▸ WHAT YOU ARE ASKED TO DO:
Find the lines of data that contain the string "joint", then list them.

▸ PROVIDED INFORMATION:
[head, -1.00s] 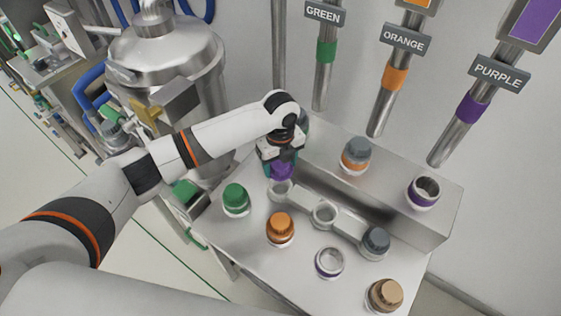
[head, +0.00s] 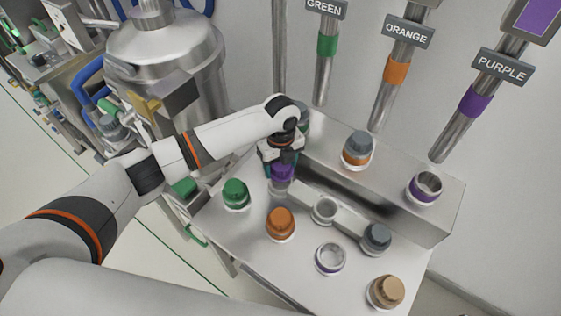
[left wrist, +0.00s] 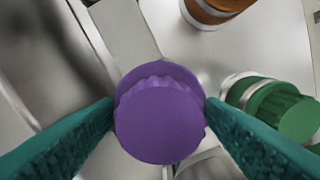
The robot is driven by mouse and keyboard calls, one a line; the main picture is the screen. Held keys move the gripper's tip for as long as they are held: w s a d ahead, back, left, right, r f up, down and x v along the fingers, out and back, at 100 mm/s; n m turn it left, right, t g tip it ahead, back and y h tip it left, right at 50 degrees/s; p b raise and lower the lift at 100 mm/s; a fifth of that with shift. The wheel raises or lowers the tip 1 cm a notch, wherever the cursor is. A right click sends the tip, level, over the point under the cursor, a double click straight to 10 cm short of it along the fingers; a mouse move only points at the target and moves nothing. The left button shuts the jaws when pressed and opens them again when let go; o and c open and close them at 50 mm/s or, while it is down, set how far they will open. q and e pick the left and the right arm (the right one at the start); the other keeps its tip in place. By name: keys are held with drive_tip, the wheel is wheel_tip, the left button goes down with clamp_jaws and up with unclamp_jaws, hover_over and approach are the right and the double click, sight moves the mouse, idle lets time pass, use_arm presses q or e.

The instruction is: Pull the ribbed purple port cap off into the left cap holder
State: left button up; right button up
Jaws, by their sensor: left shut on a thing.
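The ribbed purple port cap (left wrist: 160,118) is between the two teal fingers of my left gripper (left wrist: 158,112) in the left wrist view, with a finger against each side. In the head view the purple cap (head: 282,172) shows under my left gripper (head: 281,165). It is over the left end of the holder bar, at the left cap holder (head: 279,188), which is mostly hidden. Whether the cap touches the holder I cannot tell. My right gripper is not in view.
The middle holder (head: 324,210) is empty and the right one holds a grey cap (head: 376,237). Green (head: 235,194), orange (head: 280,223) and tan (head: 387,291) capped items and an open purple-ringed one (head: 330,258) stand in front. A grey-capped orange port (head: 357,149) stands on the ledge.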

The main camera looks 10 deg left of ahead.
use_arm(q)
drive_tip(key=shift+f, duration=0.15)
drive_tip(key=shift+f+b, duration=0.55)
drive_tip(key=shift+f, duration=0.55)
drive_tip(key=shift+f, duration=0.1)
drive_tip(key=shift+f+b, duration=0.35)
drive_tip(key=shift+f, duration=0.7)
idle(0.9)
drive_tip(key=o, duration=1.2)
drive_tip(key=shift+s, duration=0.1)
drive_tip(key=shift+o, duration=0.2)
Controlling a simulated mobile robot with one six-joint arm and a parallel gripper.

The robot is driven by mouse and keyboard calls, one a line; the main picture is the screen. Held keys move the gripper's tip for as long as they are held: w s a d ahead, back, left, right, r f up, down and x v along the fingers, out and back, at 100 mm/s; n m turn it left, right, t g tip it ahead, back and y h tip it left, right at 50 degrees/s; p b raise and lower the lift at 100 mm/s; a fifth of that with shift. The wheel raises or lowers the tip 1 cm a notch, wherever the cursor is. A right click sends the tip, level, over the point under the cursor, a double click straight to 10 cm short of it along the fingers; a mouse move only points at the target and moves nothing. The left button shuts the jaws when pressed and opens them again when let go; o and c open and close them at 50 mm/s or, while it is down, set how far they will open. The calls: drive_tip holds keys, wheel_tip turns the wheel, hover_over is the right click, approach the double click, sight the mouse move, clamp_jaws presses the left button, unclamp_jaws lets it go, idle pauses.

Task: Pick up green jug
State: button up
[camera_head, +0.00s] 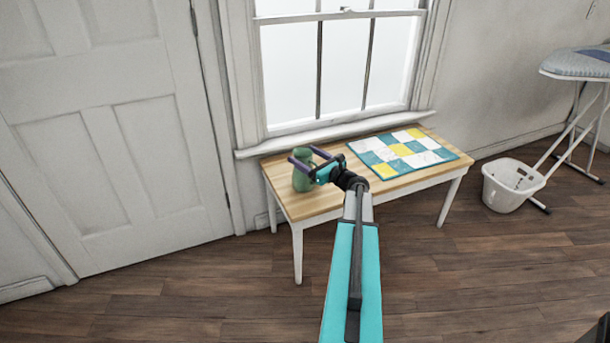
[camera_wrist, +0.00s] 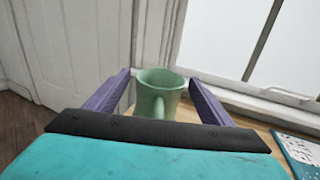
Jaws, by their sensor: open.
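The green jug (camera_head: 301,172) stands upright at the left end of the wooden table (camera_head: 405,182). In the wrist view the jug (camera_wrist: 160,91) shows its open rim and a handle facing my gripper. My gripper (camera_head: 306,158) is open, with its purple fingers on either side of the jug in the head view. In the wrist view the fingers (camera_wrist: 160,92) flank the jug left and right, with a visible gap on each side. The jug's base is hidden behind the gripper body in the wrist view.
A patchwork quilt piece (camera_head: 402,152) lies flat on the right part of the table. A window (camera_head: 338,65) and its sill are right behind the table. A closed white door (camera_head: 95,110) is at left. A white laundry basket (camera_head: 508,188) and an ironing board (camera_head: 582,62) stand at right.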

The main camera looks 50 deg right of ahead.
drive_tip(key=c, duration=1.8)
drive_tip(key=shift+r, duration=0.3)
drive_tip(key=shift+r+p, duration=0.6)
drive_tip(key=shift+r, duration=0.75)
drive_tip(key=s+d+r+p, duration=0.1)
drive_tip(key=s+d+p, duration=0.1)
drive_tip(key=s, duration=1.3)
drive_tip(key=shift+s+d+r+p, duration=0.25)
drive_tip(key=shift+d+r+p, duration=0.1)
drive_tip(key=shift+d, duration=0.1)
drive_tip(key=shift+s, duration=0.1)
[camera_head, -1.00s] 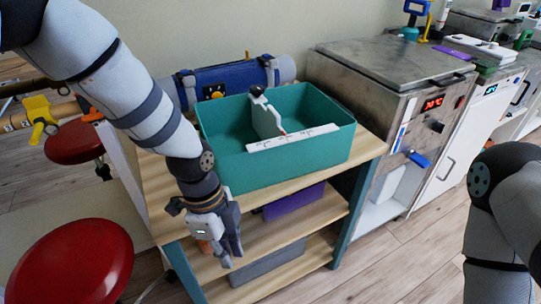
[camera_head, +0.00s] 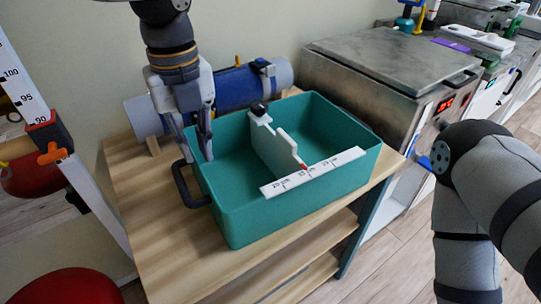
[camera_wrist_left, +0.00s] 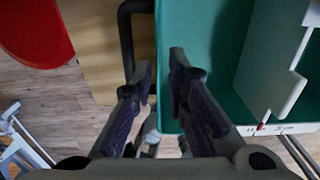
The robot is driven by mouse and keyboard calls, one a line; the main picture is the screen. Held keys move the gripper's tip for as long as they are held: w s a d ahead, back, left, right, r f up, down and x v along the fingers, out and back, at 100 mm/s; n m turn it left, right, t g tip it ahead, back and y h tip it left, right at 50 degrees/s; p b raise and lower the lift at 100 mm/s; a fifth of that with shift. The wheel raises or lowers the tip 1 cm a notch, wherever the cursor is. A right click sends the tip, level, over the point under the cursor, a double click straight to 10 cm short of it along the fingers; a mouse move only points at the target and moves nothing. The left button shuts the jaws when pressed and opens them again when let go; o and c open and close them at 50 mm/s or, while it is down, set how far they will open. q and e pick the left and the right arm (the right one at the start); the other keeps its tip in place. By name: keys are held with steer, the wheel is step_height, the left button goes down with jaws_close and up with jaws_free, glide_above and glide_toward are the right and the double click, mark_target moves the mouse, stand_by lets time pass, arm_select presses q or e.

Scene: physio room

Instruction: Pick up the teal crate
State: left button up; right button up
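The teal crate (camera_head: 235,222) stands on the wooden top of a shelf unit, with a dark handle (camera_head: 180,187) on its left side. A white measuring device (camera_head: 275,148) with a ruled bar lies in it, the bar across the front rim. My left gripper (camera_head: 195,155) points down at the crate's left wall, one finger outside and one inside. In the left wrist view the fingers (camera_wrist_left: 161,62) are apart, with the teal wall's edge (camera_wrist_left: 160,110) between them; contact cannot be told. My right arm shows at the right, but its gripper is out of view.
A blue-and-grey roll (camera_head: 235,88) lies behind the crate. A metal cabinet (camera_head: 385,65) stands close on the right. A height scale (camera_head: 30,90) and red stools (camera_head: 65,287) are on the left. The wooden top (camera_head: 150,235) is bare at the front left.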

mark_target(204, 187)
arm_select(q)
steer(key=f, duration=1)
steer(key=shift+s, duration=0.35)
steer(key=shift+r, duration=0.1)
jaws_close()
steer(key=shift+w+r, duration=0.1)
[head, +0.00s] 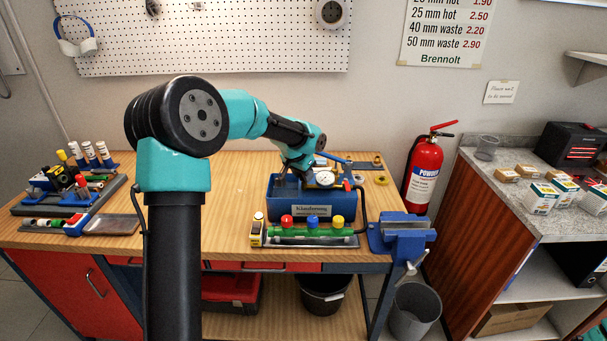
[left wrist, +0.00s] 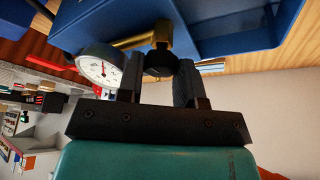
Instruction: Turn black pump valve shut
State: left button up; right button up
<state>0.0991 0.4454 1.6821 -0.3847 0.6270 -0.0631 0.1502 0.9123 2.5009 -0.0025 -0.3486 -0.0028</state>
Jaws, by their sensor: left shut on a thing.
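In the left wrist view the black valve knob (left wrist: 160,61) sits on a brass pipe (left wrist: 133,42), close beside the gauge (left wrist: 101,66). My left gripper (left wrist: 158,75) is shut on the black knob, one finger on each side. In the head view my left gripper (head: 300,173) reaches down over the pump, and the knob cannot be made out there. My right gripper is out of view.
A green manifold with red, blue and yellow caps (head: 312,231) lies in front of the pump. A blue vise (head: 405,229) is clamped at the bench's right corner. Tools and fittings crowd the bench's left end (head: 75,190). The bench between is clear.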

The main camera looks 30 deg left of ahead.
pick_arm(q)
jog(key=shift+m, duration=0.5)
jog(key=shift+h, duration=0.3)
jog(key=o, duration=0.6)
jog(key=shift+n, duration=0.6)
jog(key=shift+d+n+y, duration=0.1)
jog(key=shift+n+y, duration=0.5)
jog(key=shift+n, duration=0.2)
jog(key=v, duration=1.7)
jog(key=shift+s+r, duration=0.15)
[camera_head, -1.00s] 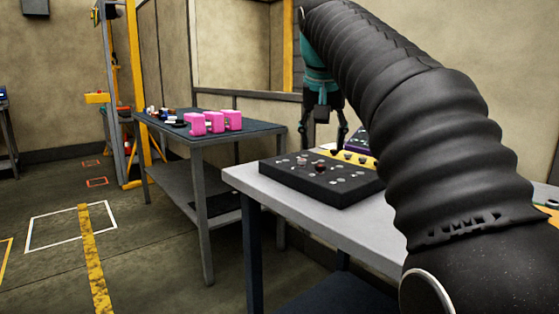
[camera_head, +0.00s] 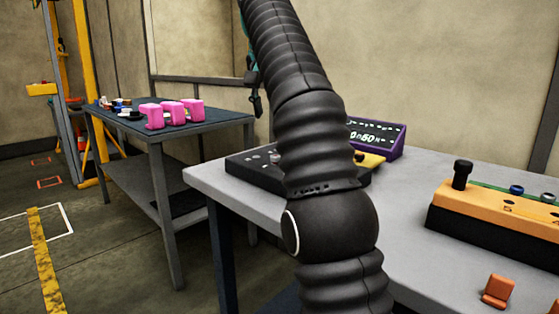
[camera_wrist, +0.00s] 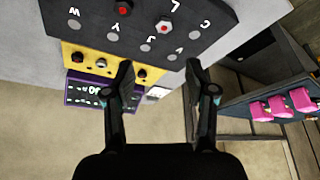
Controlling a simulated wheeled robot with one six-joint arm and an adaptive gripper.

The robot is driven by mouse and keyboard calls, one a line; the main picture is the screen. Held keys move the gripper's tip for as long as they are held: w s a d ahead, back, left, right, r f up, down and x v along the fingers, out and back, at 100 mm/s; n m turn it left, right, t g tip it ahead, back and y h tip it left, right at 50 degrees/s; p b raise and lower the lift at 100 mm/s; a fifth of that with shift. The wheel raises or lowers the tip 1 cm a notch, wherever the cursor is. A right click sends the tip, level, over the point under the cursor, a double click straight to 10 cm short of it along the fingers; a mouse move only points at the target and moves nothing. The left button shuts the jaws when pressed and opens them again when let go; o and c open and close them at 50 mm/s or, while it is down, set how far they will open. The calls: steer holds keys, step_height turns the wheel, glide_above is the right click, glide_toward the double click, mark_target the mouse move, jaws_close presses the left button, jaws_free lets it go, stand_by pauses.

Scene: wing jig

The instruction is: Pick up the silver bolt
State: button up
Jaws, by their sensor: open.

▸ TASK RESPONSE:
Controlling a simulated mobile robot with one six-joint arm and a parallel gripper.
Controlling a simulated wheeled robot with one six-joint arm and an adaptive gripper.

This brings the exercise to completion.